Kitty, Daisy & Lewis moeten het echt van hun familie hebben, ze hebben de muzikale roots van hun ouders gretig van de paplepels opgeslurpt. Al bij de eerste mondharmonica-solo voelt de Pinkpop-tent de vibe, en dat is verrassend aangezien die vibe toch al zo'n zestig jaar oud is.

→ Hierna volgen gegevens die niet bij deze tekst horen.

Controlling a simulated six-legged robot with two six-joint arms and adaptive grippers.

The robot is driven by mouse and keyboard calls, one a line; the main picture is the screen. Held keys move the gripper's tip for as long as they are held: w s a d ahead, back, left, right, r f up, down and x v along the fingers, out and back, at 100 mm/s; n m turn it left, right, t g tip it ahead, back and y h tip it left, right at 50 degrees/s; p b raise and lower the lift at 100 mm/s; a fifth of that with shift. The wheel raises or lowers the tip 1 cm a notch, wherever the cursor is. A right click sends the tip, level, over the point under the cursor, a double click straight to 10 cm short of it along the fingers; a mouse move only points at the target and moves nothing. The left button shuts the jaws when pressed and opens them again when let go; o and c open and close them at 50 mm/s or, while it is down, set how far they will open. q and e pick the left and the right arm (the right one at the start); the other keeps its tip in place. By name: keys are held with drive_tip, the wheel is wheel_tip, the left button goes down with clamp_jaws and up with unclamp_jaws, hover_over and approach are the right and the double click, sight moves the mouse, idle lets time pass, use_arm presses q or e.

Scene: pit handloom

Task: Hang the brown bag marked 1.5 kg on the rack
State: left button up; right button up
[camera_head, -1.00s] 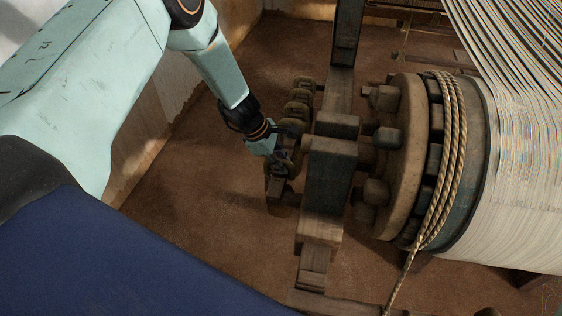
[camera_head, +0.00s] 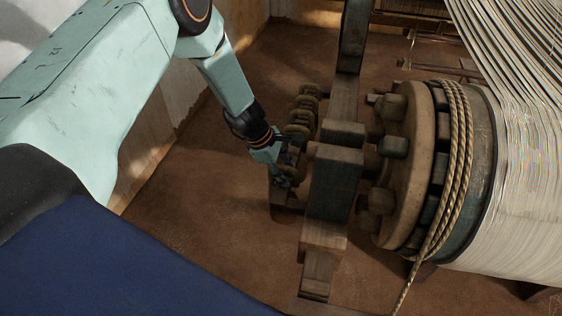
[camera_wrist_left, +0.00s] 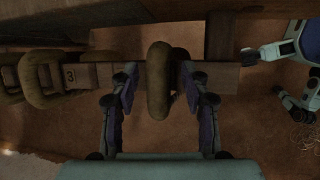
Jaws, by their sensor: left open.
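My left gripper (camera_head: 280,168) reaches down to the near end of the wooden rack, left of the loom's big roller. In the left wrist view, my left gripper (camera_wrist_left: 160,88) is open, with a finger on each side of a brown ring-shaped bag (camera_wrist_left: 159,68). This bag hangs around the rack bar (camera_wrist_left: 219,78); no weight mark is readable on it. In the head view it is mostly hidden by the gripper. I cannot tell whether the fingers touch it. My right gripper does not show in the head view.
Several other brown ring bags (camera_head: 302,113) hang farther along the rack; they also show at left in the wrist view (camera_wrist_left: 42,80), beside a label "3". A wooden post (camera_head: 334,183) and the roped roller (camera_head: 410,165) stand close on the right. Bare floor (camera_head: 205,205) lies left.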

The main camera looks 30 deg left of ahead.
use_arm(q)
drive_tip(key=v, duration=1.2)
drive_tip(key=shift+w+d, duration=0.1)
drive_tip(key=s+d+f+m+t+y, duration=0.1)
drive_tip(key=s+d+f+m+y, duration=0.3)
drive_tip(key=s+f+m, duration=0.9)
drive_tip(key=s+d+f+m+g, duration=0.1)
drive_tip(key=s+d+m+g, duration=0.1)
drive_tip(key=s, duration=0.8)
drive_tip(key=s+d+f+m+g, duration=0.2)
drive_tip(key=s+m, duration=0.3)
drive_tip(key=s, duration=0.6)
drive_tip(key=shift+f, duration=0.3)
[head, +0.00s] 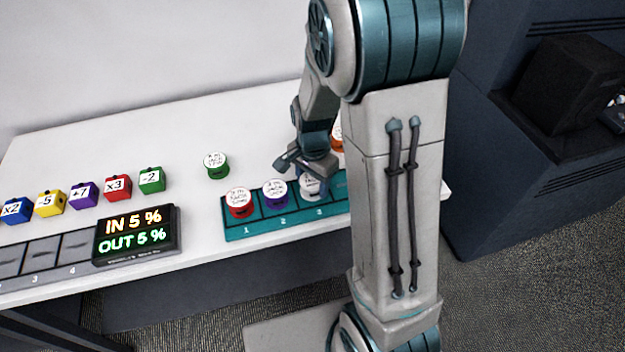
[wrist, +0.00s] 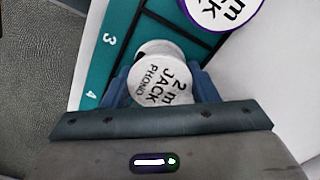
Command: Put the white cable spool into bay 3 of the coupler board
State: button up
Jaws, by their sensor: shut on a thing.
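The white cable spool (head: 313,187), with a round label reading "2 m JACK PHONO" in the wrist view (wrist: 160,82), is between the two fingers of my gripper (wrist: 163,88). My gripper (head: 308,176) is shut on it, at bay 3 of the teal coupler board (head: 263,231). The printed 3 shows beside it in the wrist view. I cannot tell whether the spool rests on the bay floor or is just above it. A red spool (head: 239,203) is in bay 1 and a purple spool (head: 275,193) is in bay 2. My arm hides the board's right part.
A green spool (head: 216,165) stands on the white table behind the board. An orange spool (head: 337,137) is partly hidden by my arm. Several coloured blocks and a display (head: 136,235) are at the left. Clear table lies around the green spool.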

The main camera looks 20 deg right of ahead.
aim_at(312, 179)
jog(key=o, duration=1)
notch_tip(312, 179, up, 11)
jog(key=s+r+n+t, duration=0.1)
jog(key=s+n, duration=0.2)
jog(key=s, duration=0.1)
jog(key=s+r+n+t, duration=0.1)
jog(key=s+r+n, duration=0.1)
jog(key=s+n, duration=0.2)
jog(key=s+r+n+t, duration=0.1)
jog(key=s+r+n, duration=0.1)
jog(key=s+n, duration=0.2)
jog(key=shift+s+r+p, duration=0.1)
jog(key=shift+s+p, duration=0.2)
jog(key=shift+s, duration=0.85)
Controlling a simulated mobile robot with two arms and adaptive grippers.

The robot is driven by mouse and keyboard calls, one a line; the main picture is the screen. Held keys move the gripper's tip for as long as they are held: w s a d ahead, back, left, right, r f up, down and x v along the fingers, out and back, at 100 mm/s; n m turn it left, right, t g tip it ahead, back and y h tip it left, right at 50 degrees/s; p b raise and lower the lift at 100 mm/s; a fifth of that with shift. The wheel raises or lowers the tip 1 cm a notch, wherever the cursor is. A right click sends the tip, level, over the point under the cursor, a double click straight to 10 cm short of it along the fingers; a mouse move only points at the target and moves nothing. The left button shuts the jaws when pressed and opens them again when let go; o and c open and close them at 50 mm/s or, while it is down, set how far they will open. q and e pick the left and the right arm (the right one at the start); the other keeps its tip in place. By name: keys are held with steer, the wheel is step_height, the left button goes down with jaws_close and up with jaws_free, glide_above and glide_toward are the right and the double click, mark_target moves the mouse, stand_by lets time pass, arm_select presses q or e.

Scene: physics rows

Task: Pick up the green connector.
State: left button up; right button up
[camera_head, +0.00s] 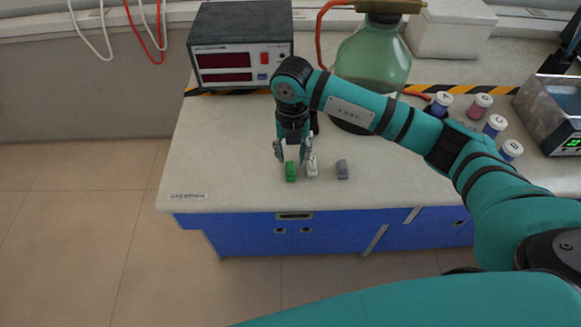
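The green connector (291,171) is a small block on the pale bench top near its front edge. A white connector (312,168) stands close to its right, and a grey connector (342,169) lies further right. My right gripper (293,154) points down just above and behind the green connector in the picture. Its two fingers are spread apart, with nothing seen held between them. I cannot tell whether a finger touches the green or the white connector. My left gripper is not in view.
A power meter box (241,47) and a green glass bottle (373,57) stand at the back of the bench (225,150). Several small capped bottles and a metal water bath (552,108) are at the right. The bench top left of the connectors is clear.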

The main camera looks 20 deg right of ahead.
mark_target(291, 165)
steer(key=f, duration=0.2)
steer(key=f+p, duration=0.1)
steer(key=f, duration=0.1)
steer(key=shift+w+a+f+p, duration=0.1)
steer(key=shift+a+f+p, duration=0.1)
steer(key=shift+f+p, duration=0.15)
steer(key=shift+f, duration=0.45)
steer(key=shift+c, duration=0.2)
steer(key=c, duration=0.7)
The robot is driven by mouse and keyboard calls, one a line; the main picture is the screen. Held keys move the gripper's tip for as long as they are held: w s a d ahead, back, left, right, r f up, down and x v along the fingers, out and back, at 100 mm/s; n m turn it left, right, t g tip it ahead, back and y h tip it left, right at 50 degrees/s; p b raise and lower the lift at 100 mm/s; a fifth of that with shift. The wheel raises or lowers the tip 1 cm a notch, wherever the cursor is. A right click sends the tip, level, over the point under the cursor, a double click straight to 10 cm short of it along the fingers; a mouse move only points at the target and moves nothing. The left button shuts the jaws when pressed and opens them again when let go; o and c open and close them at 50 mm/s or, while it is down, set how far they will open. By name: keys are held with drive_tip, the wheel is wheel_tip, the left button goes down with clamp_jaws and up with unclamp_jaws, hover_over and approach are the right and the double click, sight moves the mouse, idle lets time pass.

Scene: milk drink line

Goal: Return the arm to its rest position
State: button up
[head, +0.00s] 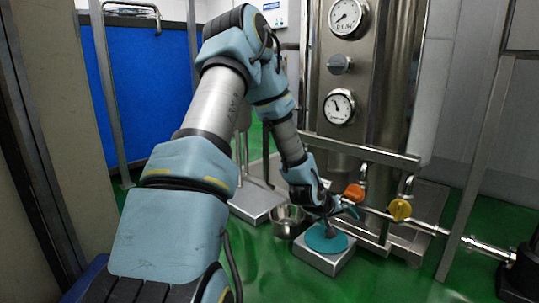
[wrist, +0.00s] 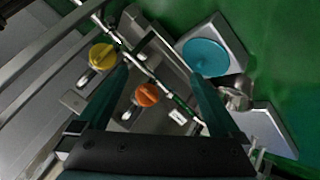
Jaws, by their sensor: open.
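My arm reaches forward from the lower left of the head view and bends down at the elbow. My gripper (head: 342,207) is low in front of the steel tank, just left of the orange valve knob (head: 354,193). In the wrist view my gripper (wrist: 158,80) has its two fingers spread wide with nothing held. The orange knob (wrist: 147,95) appears between the fingers there; I cannot tell the exact gap. The yellow valve knob (head: 400,209) is further right on the pipe, and it also shows in the wrist view (wrist: 102,56) beside one finger.
A teal disc (head: 326,238) lies on a square platform (head: 325,262) below my gripper. A metal bowl (head: 287,220) stands to its left, beside another platform (head: 257,203). The tank (head: 367,90) with gauges and its frame rails stand close behind. Green floor is open in front.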

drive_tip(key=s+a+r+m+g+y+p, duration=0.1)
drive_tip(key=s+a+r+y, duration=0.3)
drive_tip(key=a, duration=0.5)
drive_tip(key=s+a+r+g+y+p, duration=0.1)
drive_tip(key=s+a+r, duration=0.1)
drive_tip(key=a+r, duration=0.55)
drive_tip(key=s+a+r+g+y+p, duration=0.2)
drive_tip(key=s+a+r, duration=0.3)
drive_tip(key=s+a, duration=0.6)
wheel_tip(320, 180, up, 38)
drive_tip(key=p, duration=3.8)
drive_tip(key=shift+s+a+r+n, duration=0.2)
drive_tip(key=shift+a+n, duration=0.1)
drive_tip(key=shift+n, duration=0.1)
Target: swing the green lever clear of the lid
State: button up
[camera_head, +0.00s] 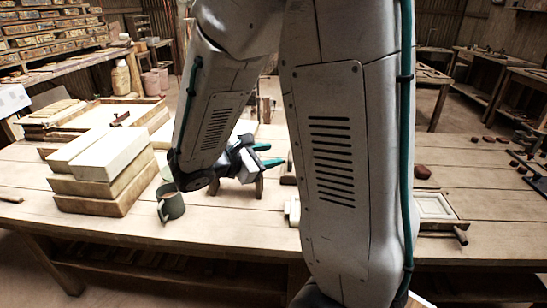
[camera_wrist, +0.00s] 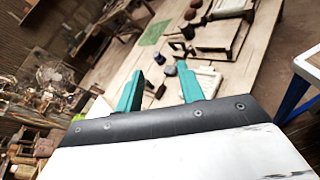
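My gripper (camera_head: 272,154) is above the table, left of the big arm link in the head view, with its teal fingers pointing right. The wrist view shows the two fingers of my gripper (camera_wrist: 160,72) spread apart with nothing between them. A framed white panel (camera_head: 435,205) with a small handle lies on the table at the right in the head view, partly hidden by my arm. I cannot make out a green lever or tell which part is the lid; my arm covers the middle of the table.
A stack of pale blocks (camera_head: 100,165) stands on the left of the table (camera_head: 235,225). Dark red lumps (camera_head: 423,172) lie at the right. The front middle of the table is clear.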

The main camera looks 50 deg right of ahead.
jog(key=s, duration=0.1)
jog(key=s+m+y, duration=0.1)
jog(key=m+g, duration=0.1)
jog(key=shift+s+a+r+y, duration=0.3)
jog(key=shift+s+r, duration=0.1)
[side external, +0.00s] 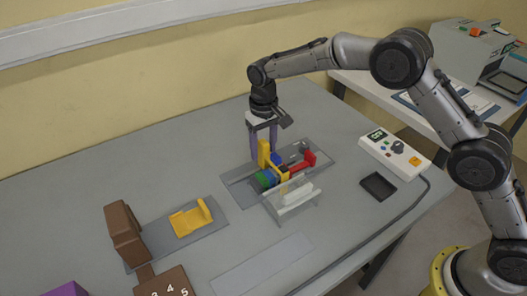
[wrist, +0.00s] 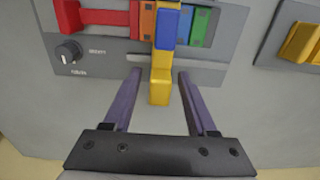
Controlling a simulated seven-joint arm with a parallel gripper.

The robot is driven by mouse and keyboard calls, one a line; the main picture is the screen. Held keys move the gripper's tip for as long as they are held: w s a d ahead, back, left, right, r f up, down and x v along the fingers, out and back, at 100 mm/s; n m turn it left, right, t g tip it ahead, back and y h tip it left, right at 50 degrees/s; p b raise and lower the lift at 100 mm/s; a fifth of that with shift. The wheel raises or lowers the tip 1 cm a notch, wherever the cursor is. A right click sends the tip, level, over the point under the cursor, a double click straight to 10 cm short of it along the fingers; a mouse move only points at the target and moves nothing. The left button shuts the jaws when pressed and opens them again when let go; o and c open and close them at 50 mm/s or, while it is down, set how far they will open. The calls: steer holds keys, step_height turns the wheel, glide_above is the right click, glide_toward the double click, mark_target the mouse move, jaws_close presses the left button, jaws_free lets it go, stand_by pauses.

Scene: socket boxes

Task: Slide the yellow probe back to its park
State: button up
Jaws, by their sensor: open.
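The yellow probe (side external: 263,152) stands upright on the grey socket panel (side external: 236,181). In the wrist view the yellow probe (wrist: 160,88) runs down the middle, with a blue piece (wrist: 167,28) against its far part. My gripper (side external: 263,146) points down over it. In the wrist view my gripper (wrist: 159,75) is open, with one purple finger on each side of the probe and a visible gap on both sides. A row of coloured blocks, including orange (wrist: 147,22) and green (wrist: 200,27), lies at the probe's far end. I cannot tell which spot is the park.
A red slider (side external: 303,164) with a red handle (wrist: 72,17) sits beside the blocks. A knob (wrist: 68,52) is on the panel. A clear cover (side external: 291,203) stands in front. A yellow bracket (side external: 190,218), brown block (side external: 125,234) and dark tray (side external: 378,186) lie around on the table.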

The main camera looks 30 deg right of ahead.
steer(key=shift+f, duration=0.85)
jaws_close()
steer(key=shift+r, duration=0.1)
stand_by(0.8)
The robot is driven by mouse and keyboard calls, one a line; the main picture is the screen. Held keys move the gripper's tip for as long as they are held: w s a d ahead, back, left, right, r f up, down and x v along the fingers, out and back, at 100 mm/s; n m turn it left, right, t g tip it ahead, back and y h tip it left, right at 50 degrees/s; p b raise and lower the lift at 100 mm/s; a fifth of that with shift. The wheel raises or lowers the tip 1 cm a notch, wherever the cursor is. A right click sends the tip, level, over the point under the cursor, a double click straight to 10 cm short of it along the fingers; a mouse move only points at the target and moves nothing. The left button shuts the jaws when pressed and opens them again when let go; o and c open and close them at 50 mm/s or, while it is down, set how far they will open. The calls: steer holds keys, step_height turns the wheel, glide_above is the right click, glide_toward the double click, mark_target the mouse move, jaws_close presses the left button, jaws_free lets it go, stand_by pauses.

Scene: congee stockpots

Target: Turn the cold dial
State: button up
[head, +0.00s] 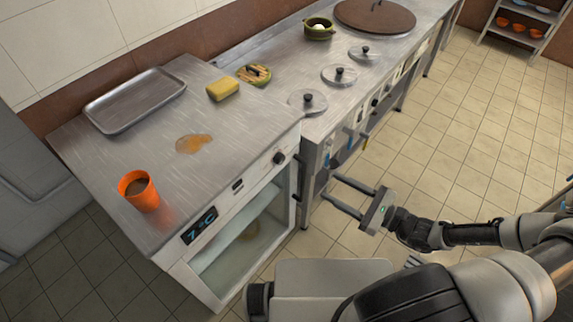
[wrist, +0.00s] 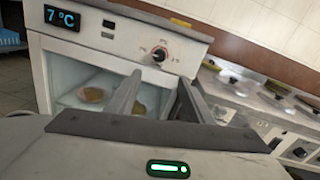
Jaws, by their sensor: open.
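The cold dial (head: 279,158) is a dark round knob on the front panel of the steel refrigerated counter (head: 245,185), near its right end. In the wrist view the dial (wrist: 159,54) sits just beyond my fingertips, with small markings around it. A display (head: 199,226) on the same panel reads 7 °C, and it also shows in the wrist view (wrist: 62,18). My gripper (head: 330,188) is open and empty, in front of the counter and apart from the dial. In the wrist view the two fingers (wrist: 160,82) reach up below the dial, one to each side.
An orange cup (head: 139,191), a brown spill (head: 194,144), a metal tray (head: 134,99) and a yellow sponge (head: 222,89) are on the countertop. The stove counter with several lids (head: 307,101) adjoins at the right. Tiled floor (head: 440,150) is free at the right.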

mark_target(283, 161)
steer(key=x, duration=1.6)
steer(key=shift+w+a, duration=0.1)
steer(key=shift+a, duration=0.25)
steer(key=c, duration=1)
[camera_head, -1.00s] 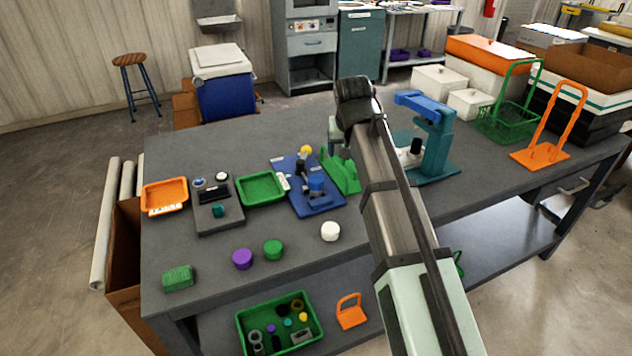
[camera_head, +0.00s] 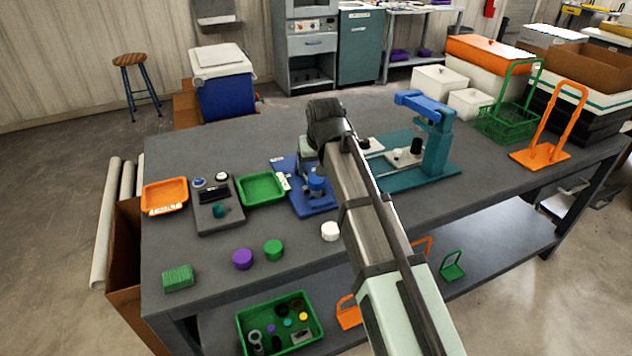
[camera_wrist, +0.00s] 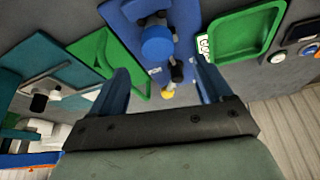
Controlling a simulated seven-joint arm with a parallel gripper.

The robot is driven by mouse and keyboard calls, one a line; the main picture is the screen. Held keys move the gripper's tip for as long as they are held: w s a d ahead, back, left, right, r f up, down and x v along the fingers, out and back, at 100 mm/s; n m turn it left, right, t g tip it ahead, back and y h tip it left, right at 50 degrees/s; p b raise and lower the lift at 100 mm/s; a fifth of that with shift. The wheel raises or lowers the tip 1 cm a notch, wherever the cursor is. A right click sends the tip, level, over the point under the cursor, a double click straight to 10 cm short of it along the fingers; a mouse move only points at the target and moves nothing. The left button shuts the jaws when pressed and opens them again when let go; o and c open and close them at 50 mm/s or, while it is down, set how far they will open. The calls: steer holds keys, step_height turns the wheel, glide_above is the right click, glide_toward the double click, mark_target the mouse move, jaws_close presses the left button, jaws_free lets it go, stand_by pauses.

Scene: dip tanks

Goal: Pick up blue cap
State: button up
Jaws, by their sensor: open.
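A round blue cap (camera_head: 316,183) sits on the blue fixture (camera_head: 317,205) near the middle of the bench. In the wrist view the blue cap (camera_wrist: 157,42) is at the top, beyond my fingertips, with the blue fixture (camera_wrist: 125,22) around it. My gripper (camera_wrist: 163,80) is open, with its two blue fingers apart and nothing held between them. A dark part and a yellow knob (camera_wrist: 167,93) show in the gap between the fingers. In the head view my wrist is over the back of the fixture, and the fingers are mostly hidden.
A green tray (camera_head: 283,190) lies left of the fixture, and a green wedge-shaped stand (camera_wrist: 98,62) is on its other side. A teal-based press (camera_head: 437,150) stands to the right. Purple (camera_head: 242,259), green (camera_head: 273,250) and white (camera_head: 330,231) caps lie in front.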

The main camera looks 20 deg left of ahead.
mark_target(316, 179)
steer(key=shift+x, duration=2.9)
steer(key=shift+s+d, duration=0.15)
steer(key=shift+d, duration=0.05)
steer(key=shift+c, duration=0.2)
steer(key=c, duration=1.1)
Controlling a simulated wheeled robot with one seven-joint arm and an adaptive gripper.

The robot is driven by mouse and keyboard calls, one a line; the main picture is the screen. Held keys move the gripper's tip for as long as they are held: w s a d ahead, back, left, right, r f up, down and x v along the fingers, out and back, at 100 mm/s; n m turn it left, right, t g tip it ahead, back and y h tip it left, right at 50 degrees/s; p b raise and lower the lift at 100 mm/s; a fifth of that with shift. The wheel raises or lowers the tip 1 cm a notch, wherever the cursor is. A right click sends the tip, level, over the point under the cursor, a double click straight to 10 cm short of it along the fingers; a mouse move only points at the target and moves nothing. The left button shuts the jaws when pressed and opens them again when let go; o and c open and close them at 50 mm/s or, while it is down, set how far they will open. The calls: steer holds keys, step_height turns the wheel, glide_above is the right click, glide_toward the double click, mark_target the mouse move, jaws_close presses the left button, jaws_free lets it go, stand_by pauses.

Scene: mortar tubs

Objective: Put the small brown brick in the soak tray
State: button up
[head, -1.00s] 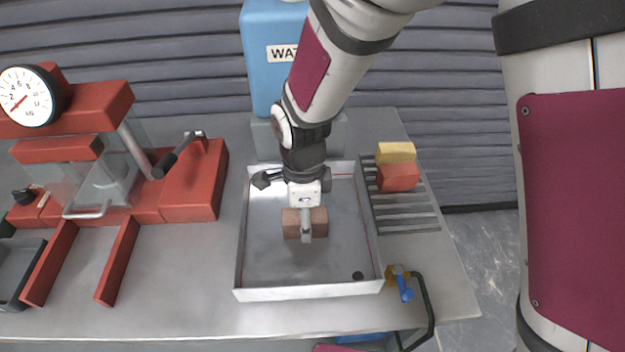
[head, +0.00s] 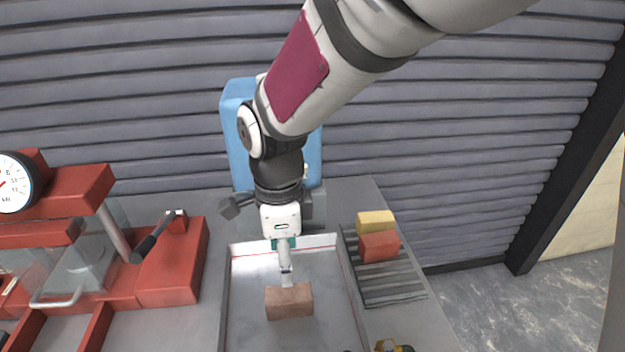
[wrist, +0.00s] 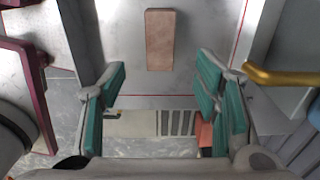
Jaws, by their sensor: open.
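The small brown brick (head: 289,303) lies on the floor of the metal soak tray (head: 249,288), clear of its walls. In the wrist view the brick (wrist: 160,40) lies ahead of the fingers, with nothing gripping it. My gripper (head: 286,278) is over the tray, just above and behind the brick in the head view. In the wrist view my gripper (wrist: 163,72) has its teal pads wide apart, with empty space between them. The near end of the tray is cut off in the head view.
A yellow brick (head: 375,222) and a red brick (head: 379,246) sit on the slatted rack (head: 390,287) right of the tray. A red press (head: 175,265) stands at left. A blue water container (head: 237,125) stands behind my arm.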

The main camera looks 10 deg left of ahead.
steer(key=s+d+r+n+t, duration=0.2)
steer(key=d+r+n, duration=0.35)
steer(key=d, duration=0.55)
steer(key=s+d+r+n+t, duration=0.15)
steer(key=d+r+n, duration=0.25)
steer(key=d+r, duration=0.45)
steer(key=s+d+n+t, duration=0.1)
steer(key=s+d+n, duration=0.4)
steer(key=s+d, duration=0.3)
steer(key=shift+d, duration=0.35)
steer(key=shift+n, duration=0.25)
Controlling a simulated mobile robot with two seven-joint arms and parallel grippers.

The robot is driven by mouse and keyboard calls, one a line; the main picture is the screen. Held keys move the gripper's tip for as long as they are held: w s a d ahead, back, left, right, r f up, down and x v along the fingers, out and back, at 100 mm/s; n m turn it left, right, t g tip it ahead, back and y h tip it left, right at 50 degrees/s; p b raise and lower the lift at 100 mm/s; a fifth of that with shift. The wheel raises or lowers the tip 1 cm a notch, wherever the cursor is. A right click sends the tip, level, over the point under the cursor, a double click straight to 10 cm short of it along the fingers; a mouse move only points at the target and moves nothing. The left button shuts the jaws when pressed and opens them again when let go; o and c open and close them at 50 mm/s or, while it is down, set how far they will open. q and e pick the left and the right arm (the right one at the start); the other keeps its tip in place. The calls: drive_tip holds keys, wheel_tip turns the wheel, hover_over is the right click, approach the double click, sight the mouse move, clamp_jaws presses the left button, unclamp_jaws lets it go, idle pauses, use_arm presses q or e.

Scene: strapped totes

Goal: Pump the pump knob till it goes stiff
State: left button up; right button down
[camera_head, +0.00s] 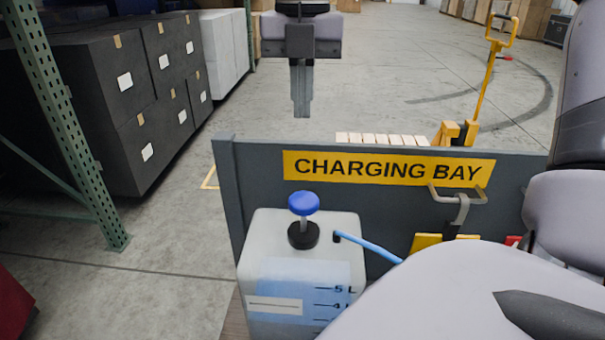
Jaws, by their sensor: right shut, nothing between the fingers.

Jonge Londense multi-instrumentalisten verhippen stoffigste genres

Je staat op het podium met je broer en zus en wordt begeleid door je pa op akoestische gitaar en je ma met permanentje op contrabas; niet direct iets om op je Londense school over op te scheppen... En je speelt belegen Amerikaans materiaal uit de jaren veertig en vijftig, ook niet echt cool toch? Mis! Dat is in de vaardige handen van Kitty (18), Daisy (22) en Lewis (20) dus hartstikke cool. Geschikt voor een breed publiek en zelfs Pinkpop-fähig.

CONCERT
Kitty, Daisy & Lewis, Pinkpop Converse-stage, zaterdag 29 mei 2010

MUZIEK
Rock 'n soul, rockabilly en andere US roots uit de jaren rond W.O. II, gebracht door twee zussen, een broer, papa en mama Durham uit Londen.

PLUS
Met een moeder die in postpunk-band The Raincoats drumde en een top-opnametechnicus en gitarist als vader, die tot en met 1987 opnames masterde voor artiesten als Bob Marley, Grace Jones en U2 voor Island Records in Jamaica, kun je wel stellen dat er veel muzikaal bloed door de aderen van Kitty, Daisy en Lewis stroomt. Dat ze op zulke jonge leeftijd - in 2005 kwam hun eerste single uit - al zo strak spelen is al exceptioneel, maar de drie Durham-kids wisselen ook nog eens zowat elk nummer van instrument; banjo, slidegitaar, drums, lapsteel, mondharmonica, keys of ukulele worden even kundig bespeeld en dan beschikken ze ook nog alle drie over een goede stem. En over de dure opnamestudio van papa Durham, waar ze zonder computers of enige digitale hulpmiddelen de muziek opnemen en ook al een eigen vinyl single persten. Het trio oogt ook authentiek, trucjes hebben ze niet nodig: Kitty neemt een ferme teug Jägermeister om de keel te smeren en mondharmonica te oliën, kijkt brutaal het publiek in en blaast er dan een indrukwekkende solo uit, die Going Up The Country en het publiek naar grote hoogten stuwt.

MIN
Het is zelf afgestoft doch geen eigen materiaal. Het is voor best wat publiek toch te gedateerd en zeker na een paar tamme dalmomenten in de set, taaien mensen af. 45 minuten is wel genoeg, tenzij ze meer up-tempo hits coveren/schrijven.

CONCLUSIE
De getalenteerde Durham-kids hebben soul, zoals zigeuners 'duende' hebben voor flamenco. Met deze uitstraling, charme, souplesse en songs als Honolulu Rock and Roll, Mean Son Of A Gun en knaller Going Up The Country moet het gros van de festivalbezoekers voor de bijl gaan en zelfs de stugste boeren tot dansen te verleiden zijn. En met deze instrumentbeheersing en de toegang tot Graeme Durhams studio staat niks een lange carrière in de weg.